De Severino no hay fotografías. Quedan los recuerdos de Darío y los legajos del Estado falangista. En 1936 un alzamiento militar con apoyo de Hitler y Mussolini terminó con la República, dio comienzo a la Guerra Civil y al exterminio clandestino de republicanos. Nazis y fascistas usaron España como sala de ensayo.
En el Expediente Procesal labrado en la Prisión de Lugo donde Severino estuvo dos meses ilegalmente detenido, el burócrata lo describió como un hombre de metro sesenta de altura, cara oval, nariz recta, boca regular, barba afeitada y cabello canoso. Estableció que era natural de Loentia e hijo natural de Francisca, de profesión labrador, instruido y viudo.
—Mi padre era buena persona y por eso lo mataron.
Severino no tenía antecedentes penales, así consta en el Expediente, pero la Guardia Civil sabía bien quién era él:
―En una oportunidad llegó el recaudador a la Feria de Castro y aumentó el impuesto. Como los campesinos no podían pagar fueron a verlo a mi padre y pidieron su intervención. Mi padre se lo fue a ver al recaudador. “No tienen con qué pagar, ¿cómo les vas a aumentar los impuestos?”. Pero el recaudador que tenía categoría de mandón se puso chulo y llamó a la Guardia Civil. Llegaron a caballo de a dos, como era la costumbre, y atropellaron a mi padre. Y bueno, él no se quedó atrás. Bajó a uno y entonces lo procesaron por rebelarse a la autoridad.
En Castro do Rei recuerdan a Severino. La calle de la Feria lleva su nombre.
***
—Está aquí —dice Manuel Salgueiro, el testigo. Es un hombre menudo y de pocas palabras que mezcla gallego con castellano. Tiene ochenta y un años y a los doce pasó una noche velando los cuerpos de dos fusilados. Habían aparecido en la cuneta de un camino de carros y en la aldea eran dos desconocidos. Uno llevaba puesto un gabán.
—¿Pegado a la pared? —pregunta Javier, el arqueólogo.
La mano de Manuel señala un punto preciso.
—¿En el medio…?
—Sí.
Darío mira la tierra. Javier da una palada, se escucha el crujir.
La fosa será de cuatro por cuatro. De un lado la pared posterior de la capilla; del otro una hilera de nichos. En las aldeas de Galicia la iglesia es el cementerio y los nichos tienen dueño. Todos iguales: dos hileras, tres pisos, grises con el borde negro. Una cajonera a lo largo del terreno. Arriba la cruz como estandarte, debajo la leyenda, Propiedad…, después los nombres de la Casa a la que pertenece, Rivadeira, Miño, Seoane.
Lessi y dos voluntarias bajan a la fosa.
—No profundices más —dice Javier—, vamos a seguir abriendo con el pico, ¿vale?
Cavan unos cuarenta centímetros.

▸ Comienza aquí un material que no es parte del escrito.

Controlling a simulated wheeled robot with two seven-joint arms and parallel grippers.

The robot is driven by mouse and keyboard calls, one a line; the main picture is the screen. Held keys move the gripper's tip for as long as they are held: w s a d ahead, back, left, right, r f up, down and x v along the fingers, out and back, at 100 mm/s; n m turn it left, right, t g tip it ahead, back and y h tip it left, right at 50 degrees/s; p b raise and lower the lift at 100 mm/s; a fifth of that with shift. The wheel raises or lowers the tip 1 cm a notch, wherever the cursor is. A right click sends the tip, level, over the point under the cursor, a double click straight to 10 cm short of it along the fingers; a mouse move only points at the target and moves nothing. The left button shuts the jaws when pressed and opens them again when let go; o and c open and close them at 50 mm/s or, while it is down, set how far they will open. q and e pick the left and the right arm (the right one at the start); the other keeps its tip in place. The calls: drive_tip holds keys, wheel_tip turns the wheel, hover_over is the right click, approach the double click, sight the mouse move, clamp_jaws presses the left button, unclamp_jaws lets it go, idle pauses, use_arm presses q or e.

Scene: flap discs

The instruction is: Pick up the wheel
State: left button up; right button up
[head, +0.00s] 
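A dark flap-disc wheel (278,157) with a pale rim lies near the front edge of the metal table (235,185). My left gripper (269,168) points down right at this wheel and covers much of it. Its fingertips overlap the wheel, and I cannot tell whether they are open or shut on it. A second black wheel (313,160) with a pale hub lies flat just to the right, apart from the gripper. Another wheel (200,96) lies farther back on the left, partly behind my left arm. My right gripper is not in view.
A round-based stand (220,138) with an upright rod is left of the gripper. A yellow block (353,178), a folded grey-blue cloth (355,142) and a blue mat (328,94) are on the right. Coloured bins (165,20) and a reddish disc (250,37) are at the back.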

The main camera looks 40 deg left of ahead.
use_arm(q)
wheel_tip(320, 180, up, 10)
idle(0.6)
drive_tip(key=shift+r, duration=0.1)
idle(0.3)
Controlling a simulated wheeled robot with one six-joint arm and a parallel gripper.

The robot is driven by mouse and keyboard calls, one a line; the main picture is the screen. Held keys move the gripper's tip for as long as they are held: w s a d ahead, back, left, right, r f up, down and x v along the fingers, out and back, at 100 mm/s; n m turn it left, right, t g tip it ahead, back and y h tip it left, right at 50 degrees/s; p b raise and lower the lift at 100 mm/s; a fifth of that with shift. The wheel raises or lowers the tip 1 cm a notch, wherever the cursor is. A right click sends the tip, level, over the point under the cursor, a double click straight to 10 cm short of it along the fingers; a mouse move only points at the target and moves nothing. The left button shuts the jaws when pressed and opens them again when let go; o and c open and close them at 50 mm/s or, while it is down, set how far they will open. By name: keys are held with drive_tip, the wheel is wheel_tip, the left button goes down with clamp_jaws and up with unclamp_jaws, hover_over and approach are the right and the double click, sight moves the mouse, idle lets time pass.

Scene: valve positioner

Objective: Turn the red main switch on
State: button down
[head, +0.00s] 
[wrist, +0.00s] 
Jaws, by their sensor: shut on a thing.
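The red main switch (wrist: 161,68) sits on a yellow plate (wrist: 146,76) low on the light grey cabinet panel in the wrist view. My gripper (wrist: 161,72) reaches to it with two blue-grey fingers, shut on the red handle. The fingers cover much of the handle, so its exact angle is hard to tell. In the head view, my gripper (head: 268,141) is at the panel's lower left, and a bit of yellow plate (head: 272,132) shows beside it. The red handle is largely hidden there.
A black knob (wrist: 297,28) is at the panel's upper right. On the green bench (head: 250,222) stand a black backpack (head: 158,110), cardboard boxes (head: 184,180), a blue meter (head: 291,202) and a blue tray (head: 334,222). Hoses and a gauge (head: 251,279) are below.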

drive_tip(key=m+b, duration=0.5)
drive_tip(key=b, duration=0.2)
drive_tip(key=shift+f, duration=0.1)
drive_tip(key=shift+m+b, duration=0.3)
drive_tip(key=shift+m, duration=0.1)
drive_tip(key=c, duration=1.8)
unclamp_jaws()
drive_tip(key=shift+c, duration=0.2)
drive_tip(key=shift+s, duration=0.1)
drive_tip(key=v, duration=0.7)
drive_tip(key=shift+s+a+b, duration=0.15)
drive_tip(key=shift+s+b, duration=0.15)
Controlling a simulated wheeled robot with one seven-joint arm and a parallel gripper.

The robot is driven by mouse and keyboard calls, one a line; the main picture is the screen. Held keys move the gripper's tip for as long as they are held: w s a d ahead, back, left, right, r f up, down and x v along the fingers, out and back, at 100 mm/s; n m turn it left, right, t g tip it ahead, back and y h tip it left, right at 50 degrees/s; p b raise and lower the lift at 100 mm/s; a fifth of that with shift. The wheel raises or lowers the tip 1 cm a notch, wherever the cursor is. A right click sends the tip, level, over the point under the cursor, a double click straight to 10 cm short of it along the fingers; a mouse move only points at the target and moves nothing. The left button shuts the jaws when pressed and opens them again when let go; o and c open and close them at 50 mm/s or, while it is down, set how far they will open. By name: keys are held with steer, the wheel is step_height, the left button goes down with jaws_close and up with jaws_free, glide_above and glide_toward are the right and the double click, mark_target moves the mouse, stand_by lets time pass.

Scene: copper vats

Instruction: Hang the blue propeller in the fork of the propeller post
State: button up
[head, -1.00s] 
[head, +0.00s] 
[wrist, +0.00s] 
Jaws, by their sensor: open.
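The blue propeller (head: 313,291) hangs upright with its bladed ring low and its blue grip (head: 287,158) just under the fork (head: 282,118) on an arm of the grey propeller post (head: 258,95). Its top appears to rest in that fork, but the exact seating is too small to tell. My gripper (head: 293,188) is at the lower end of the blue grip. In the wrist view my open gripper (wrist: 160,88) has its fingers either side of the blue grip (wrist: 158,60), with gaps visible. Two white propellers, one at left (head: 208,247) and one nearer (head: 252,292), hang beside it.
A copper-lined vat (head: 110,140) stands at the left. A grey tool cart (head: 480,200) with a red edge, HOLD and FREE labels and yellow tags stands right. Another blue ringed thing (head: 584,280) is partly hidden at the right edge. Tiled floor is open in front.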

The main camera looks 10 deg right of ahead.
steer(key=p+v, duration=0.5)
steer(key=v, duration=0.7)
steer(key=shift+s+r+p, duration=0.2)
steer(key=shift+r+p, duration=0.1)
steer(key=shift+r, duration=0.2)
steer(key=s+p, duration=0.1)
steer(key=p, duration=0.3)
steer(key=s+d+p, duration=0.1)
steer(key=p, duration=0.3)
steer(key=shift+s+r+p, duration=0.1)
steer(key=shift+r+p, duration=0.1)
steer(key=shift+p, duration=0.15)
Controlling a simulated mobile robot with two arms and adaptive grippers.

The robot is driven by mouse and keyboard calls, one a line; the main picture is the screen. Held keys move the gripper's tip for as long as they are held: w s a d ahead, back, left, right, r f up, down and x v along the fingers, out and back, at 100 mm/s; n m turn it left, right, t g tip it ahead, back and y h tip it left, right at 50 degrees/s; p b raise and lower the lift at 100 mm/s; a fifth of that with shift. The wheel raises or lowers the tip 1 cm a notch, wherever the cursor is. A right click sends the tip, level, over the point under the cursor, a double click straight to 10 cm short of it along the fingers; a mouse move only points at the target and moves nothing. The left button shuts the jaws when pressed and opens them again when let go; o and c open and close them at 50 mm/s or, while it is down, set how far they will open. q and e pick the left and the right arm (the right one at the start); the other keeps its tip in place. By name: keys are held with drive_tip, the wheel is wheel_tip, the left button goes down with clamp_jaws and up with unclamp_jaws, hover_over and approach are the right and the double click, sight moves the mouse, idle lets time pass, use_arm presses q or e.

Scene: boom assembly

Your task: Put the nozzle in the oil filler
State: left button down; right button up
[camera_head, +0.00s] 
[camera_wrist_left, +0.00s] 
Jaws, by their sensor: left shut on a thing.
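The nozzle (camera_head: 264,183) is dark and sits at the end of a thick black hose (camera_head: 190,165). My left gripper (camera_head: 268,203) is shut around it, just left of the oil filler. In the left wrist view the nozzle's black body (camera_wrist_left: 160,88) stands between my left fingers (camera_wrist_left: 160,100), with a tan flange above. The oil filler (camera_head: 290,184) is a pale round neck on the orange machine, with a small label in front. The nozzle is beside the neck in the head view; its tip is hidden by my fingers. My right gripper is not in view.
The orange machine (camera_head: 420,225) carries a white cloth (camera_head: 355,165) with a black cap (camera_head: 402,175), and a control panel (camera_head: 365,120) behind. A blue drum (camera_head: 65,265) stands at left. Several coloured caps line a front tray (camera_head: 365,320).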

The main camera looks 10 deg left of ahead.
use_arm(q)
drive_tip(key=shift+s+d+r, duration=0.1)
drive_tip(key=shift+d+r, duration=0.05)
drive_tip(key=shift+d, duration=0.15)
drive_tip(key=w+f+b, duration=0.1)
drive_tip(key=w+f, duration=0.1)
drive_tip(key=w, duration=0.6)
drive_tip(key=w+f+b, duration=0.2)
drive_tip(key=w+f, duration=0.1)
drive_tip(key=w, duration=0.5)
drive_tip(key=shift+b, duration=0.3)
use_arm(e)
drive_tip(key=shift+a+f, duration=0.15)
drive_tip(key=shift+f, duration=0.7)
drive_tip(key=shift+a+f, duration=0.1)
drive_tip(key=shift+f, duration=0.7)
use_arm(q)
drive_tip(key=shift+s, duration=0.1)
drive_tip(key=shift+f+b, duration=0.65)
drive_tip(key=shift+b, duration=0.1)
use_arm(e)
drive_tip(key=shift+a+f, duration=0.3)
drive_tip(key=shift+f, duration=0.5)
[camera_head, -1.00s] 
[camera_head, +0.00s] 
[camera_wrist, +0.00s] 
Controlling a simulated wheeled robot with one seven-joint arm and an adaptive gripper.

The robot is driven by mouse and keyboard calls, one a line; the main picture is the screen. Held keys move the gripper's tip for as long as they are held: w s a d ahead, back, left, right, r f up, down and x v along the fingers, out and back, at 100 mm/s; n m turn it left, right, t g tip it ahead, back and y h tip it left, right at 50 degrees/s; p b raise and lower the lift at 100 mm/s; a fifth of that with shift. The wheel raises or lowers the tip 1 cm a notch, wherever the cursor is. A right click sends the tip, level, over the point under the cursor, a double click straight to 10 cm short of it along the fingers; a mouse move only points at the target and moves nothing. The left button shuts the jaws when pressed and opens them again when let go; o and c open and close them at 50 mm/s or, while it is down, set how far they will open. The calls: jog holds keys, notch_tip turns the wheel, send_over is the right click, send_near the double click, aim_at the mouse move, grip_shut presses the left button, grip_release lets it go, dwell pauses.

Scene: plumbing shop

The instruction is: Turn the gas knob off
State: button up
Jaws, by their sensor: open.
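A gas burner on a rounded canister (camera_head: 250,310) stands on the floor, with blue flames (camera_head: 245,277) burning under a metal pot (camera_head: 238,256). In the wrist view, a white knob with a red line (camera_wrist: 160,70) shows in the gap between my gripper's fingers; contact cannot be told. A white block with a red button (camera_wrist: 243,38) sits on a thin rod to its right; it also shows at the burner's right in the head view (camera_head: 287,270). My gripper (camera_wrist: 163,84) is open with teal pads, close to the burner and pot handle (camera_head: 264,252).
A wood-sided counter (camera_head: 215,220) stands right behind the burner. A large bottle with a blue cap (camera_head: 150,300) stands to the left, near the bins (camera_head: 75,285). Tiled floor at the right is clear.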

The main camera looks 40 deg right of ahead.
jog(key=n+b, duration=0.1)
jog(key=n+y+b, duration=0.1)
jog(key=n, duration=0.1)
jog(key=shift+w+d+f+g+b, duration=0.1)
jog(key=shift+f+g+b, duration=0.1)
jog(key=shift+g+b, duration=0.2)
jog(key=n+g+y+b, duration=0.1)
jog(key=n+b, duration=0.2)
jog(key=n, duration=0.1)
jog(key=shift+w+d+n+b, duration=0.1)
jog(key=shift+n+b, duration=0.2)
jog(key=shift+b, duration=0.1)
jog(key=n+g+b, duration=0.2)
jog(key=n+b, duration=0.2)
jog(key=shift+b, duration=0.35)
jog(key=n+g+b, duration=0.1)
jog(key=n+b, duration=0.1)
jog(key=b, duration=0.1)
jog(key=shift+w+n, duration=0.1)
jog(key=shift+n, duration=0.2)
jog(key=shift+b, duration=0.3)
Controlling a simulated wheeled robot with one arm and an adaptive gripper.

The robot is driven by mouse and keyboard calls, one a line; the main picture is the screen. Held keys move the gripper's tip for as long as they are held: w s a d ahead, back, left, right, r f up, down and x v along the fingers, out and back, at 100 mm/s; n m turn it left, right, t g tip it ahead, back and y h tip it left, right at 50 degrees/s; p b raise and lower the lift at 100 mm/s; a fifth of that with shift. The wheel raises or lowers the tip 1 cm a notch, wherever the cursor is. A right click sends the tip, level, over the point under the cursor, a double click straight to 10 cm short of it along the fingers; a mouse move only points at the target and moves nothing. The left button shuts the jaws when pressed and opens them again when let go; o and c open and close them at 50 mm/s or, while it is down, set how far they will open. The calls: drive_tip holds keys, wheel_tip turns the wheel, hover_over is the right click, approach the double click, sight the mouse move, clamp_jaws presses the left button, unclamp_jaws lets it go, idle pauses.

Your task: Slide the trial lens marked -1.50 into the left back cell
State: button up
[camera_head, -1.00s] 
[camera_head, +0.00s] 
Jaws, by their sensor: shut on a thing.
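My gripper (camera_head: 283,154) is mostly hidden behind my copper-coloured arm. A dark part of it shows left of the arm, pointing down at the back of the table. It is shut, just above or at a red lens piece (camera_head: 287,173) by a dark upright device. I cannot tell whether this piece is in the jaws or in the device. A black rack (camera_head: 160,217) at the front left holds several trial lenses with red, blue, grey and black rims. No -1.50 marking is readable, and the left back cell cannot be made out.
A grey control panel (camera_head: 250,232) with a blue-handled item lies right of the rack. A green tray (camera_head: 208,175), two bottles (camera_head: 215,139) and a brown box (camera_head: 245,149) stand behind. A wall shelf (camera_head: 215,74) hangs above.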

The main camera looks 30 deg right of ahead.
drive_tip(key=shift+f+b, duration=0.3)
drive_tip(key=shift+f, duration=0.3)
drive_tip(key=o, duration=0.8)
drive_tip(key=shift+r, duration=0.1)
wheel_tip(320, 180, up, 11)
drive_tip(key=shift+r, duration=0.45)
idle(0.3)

Con la mano juntan tierra y la vuelcan en baldes. La examinan. Javier revisa una vez más, frota los terrones, busca indicios.
—¿Sabes si lo enterraron en caja?
—Sí —responde Lessi, pero después duda—. Bueno, creo que en caja de madera.
—De la caja no vamos a hallar nada. En esta tierra húmeda esa madera se pudrió, la humedad descompone todo.
—Pero notas como algo ahí, ¿o no?
—A la tierra la notas diferente. Tiene una coloración como de madera, pero sólo encuentras los clavos y las asas del ataúd.
—¿Oscurece la tierra?
—Esta tierra ya es muy oscura, aquí no vamos a distinguir la coloración hasta que el sol pegue de lleno.
Javier necesita una prueba material que confirme la historia de Manuel y la tierra no ayuda. Se ve gomosa, húmeda, absorbente. Esto es sábrego, ha dicho: arcilla degradada por la acción del agua.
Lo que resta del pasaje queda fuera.